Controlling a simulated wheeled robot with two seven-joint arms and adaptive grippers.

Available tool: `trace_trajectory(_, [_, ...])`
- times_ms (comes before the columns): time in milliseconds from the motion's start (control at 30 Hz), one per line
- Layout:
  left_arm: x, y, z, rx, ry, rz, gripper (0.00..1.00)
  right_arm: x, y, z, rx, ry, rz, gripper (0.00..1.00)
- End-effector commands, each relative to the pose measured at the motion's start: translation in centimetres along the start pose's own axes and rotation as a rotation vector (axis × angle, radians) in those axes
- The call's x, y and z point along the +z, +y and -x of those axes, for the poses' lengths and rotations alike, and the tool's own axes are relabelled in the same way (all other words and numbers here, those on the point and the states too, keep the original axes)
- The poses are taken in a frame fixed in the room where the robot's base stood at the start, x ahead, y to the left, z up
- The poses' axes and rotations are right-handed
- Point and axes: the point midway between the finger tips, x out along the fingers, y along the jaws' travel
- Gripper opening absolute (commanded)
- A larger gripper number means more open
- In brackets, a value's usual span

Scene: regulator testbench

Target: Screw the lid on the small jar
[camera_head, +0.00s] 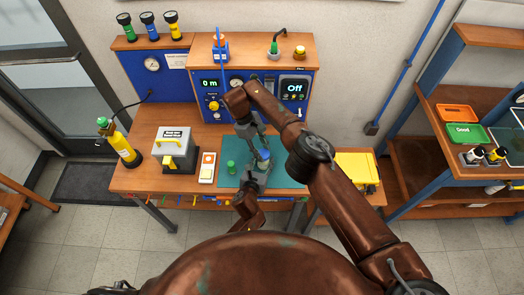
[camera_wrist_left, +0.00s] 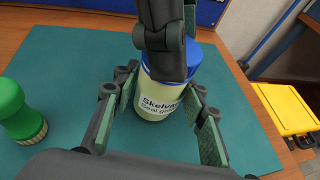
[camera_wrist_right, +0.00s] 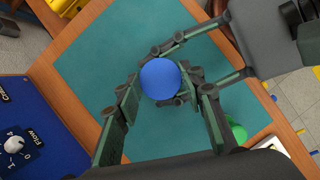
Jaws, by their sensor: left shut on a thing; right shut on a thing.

----------

What you are asked to do:
Exactly as written, set down the lines from the line holding "[camera_wrist_left, +0.00s]" to the last line of the data, both ends included, pictures excluded.

Task response:
[camera_wrist_left, +0.00s] 
[camera_wrist_right, +0.00s] 
Jaws, by their sensor: left shut on a thing; right shut on a thing.

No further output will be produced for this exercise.